Nail Your Colours To The Mast

22 January 2014 13:08

Throughout your life, you will have no doubt moved house a few times, changed the car you own more so, perhaps shifted jobs once or twice, even had a few personal relationships, but the one thing that never changes is the team we support. It will always remain the same club you took a shine to all those years ago. I was discussing this topic with my father over Christmas, and he agreed on what I’ve just said. However, the team we choose to give our semi-autistic blind loyalty to varies, and the reason why we want to follow one club over another differs from one person to the next.

Readers of my column will know I’m a Coventry City supporter, for my woes. The reason for this being a) I grew up on the edge of the city, and b) family tradition. My father is a Sky Blue, so is his brother (my uncle), and so was their father (my grandfather). I grew up with the only team mentioned at family get-togethers were our local side, Coventry City. We made the pilgrimage to Highfield Road together on numerous occasions, through foul weather, numerous relegation battles, several changes of manager and eventually witnessing the Holy Grail – an F.A Cup win.

Friends of mine throughout my life seem to generally fall into one of three categories – they reside close to a club, family tradition or the other option I consider a little unsavoury – supporting a team that is the current darling of the moment, a side that is experiencing a continued ‘purple patch’ – the fan who is the glory hunter.

During my childhood and adolescence, Liverpool were the team to beat. They won everything there is to win, to the point it was beginning to get quite tedious and a refreshing change when other clubs would briefly break their dominance. Like I said earlier, I grew up in the Midlands but had school mates who were ardent Liverpool supporters. I blame the media, as the back pages of all the papers, and virtually every edition of ‘Match Of The Day’ featured the red team from Merseyside. My school colleagues were simply brainwashed at very impressionable ages. The irony is, years later, I still doubt if any of them have sent foot in the city of Liverpool, let alone visited Anfield itself. One lad even stopped wearing his shirt with liver bird on chest, and unexpectedly became a Coventry supporter as they won the Cup in 1987. Talk about fickle. Come Christmas ’87, he had his red shirt back on again.

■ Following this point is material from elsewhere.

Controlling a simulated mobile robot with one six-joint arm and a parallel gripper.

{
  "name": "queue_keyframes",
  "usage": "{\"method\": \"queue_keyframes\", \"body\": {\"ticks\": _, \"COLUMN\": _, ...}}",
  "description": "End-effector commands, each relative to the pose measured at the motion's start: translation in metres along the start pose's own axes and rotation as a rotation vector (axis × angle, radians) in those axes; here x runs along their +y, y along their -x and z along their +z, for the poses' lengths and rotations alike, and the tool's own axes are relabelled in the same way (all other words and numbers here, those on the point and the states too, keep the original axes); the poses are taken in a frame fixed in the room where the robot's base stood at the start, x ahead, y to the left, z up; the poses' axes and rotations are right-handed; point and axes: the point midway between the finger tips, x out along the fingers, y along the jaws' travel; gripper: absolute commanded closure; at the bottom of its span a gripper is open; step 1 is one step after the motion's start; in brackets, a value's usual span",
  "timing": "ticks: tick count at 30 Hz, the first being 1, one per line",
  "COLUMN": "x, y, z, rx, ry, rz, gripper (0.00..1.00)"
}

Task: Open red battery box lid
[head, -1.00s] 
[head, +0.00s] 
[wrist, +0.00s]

Same happened when United became the new powerhouse of English football in the nineties and remained so for twenty years. Anyone travelling on the British motorway network on a Saturday morning will see some charming collection of supporters, with Union flag taped to the windscreen with ‘Bromley Reds’ emblazoned across it. My, that’s local – just down the road from Moss Side, if my geography serves me correctly. Now, I realise some supporters of the bigger clubs do so through family tradition, but their parents left the region where the big team is based years ago to find employment elsewhere. The elder brother of a school friend who lived over the road from my parent’s home in north Coventry was a United fanatic, but his family originated from Lancashire – he was no glory hunter. Besides, he was supporting the team long before Sir Alex appeared at Old Trafford.

Family tradition is one thing, but in some families throughout the land it’s not uncommon for a clear divide in regions where more than one large club exist (Manchester, Birmingham, Sheffield, and Liverpool for example). I bet this causing some interesting Christmas lunches every year, especially within some of the suburbs of Glasgow! Like I followed in my father’s footsteps and became a Sky Blue, I hoped my own sons would do same if they developed an interest in football. My eldest son, then only aged seven, suddenly became a Chelsea follower around the time Jose Mourinho took over at Stamford Bridge and challenged United seriously, but a few years later (possibly from peer pressure at his school, and the media brain-washing), began strutting around wearing a United shirt. To be fair, I had my work cut out as regards Coventry were the team to look out for, with them being at the wrong end of the Championship at the time. Hopefully, he’ll see sense soon.